Uncertainty obviously has been extended and not resolved. There is now a new set of dates that investors are required to have penciled in their calendars. December 13th, the deadline for the House and Senate to reach a long-term budget agreement; January 15th, when temporary government funding is expected to run out and finally February 7th, the date until which the debt ceiling has been suspended. Between now and February, and with a holiday season peppered in between, investors will once again remain extremely vigilant due to the "ambiguous" policy environment - this in itself will have many second guessing their investment decisions, which could lead to a limited position taking environment where fundamentals take a back seat and volatility is driven by "weak" position taking.
By day's end, all that has occurred is that U.S. Congress gets a "second bite of the cherry," and will again be holding U.S. creditworthiness hostage until February 7th's debt ceiling deadline. The past 16-day reality show drama has basically sent a reminder to the U.S.' largest creditors - China and Japan. Not just in terms of the U.S. Treasury holdings, but also in terms of economic growth. There probably was no "real" fear of a U.S. default, but Washington's actions have damaged its overseas reputation, even more so that global economic growth is so tenuous. Japan was put on alert and is prepared to flood its financial markets with cash - "greasing the squeaky wheel." China is expected to take a different approach - do not be surprised if they push harder for global acceptance of its currency as an alternative to the once "mighty" dollar in international trade. There were mentioned only last week, but the noise will become louder.
Providing market encouragement overnight is stronger data out of China. Its economy grew +7.8%, y/y, in Q3 of 2013, in line with the median forecast and accelerating from +7.5% in Q2. Even September's industrial production (IP) was healthy, rising +10.2%, y/y, in line with market expectations. The disappointments came with retail sales and fixed-asset investments, both a tad weaker. The street now expects consecutive quarter growth to soften somewhat going forward following the strong summer activity. The Chinese government is likely to continue providing growth support when the annual growth rate slides towards 7%, but probably will slow such low key stimulus if growth is near 8%. Communist leaders are due to hold a key policy meeting next month and the market will be interested in their take away of U.S. fiscal fiasco.

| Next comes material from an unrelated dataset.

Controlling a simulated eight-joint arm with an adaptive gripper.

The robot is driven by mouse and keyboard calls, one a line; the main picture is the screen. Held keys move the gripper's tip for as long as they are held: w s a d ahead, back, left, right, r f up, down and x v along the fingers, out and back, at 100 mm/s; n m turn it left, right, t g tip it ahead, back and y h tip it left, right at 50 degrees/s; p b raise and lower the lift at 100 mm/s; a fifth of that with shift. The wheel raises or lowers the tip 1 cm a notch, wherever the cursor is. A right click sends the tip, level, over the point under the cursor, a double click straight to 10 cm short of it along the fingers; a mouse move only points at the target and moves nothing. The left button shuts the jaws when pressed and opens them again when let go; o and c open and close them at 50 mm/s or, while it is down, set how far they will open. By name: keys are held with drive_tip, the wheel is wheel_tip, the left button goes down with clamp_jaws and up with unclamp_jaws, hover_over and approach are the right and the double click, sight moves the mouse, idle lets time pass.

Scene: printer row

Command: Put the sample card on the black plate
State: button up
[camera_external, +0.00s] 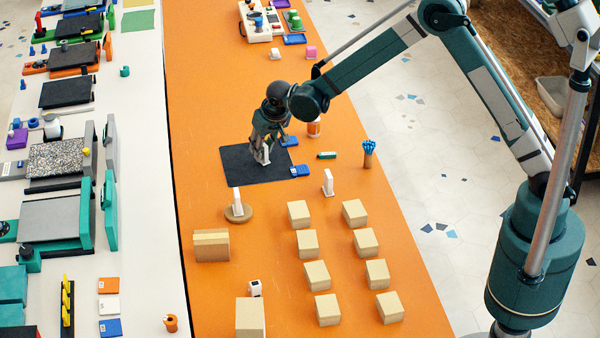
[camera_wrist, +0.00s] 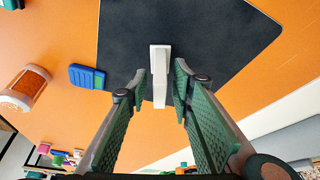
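The black plate (camera_external: 238,168) lies flat on the orange table; its dark surface also fills the upper middle of the wrist view (camera_wrist: 215,35). A white upright block, which I take as the sample card (camera_external: 265,156), stands at the plate's right part. In the wrist view the card (camera_wrist: 160,73) is between my fingers. My gripper (camera_external: 266,146) points down over the plate. Its fingers (camera_wrist: 160,85) are at either side of the card, with narrow gaps showing, so it looks open around it. The card's lower end is partly hidden.
Blue pieces (camera_external: 289,141) (camera_external: 299,171) lie by the plate's right edge. Several tan boxes (camera_external: 308,243) fill the front. An orange-and-white jar (camera_wrist: 24,87) stands nearby.

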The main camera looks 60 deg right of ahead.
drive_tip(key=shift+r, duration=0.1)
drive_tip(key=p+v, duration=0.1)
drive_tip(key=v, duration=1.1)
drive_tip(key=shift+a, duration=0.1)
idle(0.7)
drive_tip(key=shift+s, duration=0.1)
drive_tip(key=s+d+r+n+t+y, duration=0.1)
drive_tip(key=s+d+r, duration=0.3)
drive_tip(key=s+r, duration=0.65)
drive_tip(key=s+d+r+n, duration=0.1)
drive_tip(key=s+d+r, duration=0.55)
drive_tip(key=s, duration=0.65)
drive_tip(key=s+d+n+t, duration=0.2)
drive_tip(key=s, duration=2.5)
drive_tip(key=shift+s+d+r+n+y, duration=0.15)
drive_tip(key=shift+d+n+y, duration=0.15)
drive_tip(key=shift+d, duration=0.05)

Investors should expect this market to tread lightly. The mix of a temporary resolution and the recent Yellen nomination should be a plus for risk. However, riskier assets have not performed accordingly of late. Investors are expected to be gun shy at first and wait for more compelling economic data to be delivered before throwing their full enthusiasm into a trade. Under this scenario, the market will be playing the contained range trade until it is utterly convinced somehow. Next week is the beginning of "catch up data," starting with the granddaddy of fundamental data - non-farm payrolls next Tuesday.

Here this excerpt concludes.